--- Begin Data for the task ---
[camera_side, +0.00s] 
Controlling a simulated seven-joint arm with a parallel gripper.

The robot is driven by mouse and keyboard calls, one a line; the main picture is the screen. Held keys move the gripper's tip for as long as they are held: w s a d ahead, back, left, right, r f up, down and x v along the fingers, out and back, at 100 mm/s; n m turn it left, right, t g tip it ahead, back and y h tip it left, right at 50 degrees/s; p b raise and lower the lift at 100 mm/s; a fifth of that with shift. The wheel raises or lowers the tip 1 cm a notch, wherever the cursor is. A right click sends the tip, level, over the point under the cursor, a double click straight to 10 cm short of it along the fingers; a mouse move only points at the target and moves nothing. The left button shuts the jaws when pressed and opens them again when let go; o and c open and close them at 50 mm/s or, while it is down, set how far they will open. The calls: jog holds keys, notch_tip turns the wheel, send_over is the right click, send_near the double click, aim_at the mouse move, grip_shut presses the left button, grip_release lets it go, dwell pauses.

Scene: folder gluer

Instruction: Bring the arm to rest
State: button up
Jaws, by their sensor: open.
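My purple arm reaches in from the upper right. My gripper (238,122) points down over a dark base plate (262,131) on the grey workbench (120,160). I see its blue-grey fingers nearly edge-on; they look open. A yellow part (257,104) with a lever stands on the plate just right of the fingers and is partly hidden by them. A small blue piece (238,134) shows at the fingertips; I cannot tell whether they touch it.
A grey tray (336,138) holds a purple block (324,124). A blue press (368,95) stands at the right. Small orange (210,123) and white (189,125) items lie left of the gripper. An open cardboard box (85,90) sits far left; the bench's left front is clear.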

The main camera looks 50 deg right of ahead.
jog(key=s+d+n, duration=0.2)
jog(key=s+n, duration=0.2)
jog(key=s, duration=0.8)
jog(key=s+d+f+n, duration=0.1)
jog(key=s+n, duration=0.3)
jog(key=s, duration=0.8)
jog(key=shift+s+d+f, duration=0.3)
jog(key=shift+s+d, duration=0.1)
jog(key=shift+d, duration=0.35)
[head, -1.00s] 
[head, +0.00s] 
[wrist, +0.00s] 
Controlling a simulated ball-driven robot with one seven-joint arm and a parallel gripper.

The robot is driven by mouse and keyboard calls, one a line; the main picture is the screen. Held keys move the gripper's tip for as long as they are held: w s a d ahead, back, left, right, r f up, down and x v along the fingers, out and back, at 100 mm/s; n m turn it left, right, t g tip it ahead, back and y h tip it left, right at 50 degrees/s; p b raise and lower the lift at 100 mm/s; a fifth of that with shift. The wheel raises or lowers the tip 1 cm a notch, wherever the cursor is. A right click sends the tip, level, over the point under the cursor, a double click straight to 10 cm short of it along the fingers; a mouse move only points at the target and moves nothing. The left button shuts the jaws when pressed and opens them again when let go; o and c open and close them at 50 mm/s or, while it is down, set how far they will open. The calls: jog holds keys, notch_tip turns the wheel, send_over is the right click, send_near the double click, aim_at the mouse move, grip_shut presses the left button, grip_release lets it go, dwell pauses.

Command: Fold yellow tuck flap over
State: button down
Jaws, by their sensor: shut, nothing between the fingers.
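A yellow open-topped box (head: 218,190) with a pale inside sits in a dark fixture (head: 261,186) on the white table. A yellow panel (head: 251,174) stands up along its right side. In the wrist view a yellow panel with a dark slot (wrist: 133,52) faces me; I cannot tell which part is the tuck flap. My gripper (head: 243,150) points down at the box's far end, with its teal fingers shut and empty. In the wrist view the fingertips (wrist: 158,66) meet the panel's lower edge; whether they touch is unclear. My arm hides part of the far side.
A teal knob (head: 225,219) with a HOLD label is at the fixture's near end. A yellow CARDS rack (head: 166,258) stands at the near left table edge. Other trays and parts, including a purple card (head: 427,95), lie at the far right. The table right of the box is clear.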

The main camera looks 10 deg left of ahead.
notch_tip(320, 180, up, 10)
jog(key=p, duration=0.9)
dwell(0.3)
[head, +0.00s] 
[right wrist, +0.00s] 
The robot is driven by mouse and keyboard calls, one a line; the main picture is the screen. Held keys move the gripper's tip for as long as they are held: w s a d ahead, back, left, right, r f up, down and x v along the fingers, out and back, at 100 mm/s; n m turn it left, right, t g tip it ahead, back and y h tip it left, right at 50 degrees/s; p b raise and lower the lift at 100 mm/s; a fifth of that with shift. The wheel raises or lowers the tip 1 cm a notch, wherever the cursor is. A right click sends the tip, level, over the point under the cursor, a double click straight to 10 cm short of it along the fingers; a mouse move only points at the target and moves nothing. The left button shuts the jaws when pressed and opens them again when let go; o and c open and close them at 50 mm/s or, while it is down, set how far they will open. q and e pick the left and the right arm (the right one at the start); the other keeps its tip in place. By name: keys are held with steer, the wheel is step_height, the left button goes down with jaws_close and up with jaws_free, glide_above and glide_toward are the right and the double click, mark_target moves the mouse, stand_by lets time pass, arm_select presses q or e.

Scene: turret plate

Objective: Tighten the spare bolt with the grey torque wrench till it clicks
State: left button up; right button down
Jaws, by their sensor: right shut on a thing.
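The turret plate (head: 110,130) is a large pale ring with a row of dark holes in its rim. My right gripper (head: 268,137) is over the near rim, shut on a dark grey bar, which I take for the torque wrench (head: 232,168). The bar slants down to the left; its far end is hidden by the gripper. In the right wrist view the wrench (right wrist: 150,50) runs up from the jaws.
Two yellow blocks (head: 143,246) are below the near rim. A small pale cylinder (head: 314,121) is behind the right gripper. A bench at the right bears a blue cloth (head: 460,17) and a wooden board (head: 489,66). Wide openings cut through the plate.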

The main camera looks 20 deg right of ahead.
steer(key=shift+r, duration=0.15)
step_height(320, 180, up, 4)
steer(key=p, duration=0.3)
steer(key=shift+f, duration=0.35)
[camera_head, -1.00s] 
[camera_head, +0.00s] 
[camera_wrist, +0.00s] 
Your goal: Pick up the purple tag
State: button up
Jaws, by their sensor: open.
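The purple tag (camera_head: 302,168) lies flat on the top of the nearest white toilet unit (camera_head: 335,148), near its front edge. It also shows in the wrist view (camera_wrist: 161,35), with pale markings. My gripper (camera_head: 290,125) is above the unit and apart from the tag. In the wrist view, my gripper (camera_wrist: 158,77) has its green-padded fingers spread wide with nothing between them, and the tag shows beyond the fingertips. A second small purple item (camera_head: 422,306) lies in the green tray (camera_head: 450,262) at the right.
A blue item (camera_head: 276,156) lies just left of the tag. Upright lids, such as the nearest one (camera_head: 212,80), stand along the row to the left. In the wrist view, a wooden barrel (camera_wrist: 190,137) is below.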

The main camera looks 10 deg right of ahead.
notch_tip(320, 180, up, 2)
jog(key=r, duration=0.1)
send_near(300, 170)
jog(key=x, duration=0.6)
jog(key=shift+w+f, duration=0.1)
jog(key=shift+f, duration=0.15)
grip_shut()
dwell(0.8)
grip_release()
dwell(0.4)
--- End Data for the task ---
-- Stated goal --
Your task is to extract exactly the lines starting at the line with "Objective: Tighten the" and ending at the line with "State: left button up; right button down", including both ends, and no other lines.

-- Result of this task --
Objective: Tighten the spare bolt with the grey torque wrench till it clicks
State: left button up; right button down

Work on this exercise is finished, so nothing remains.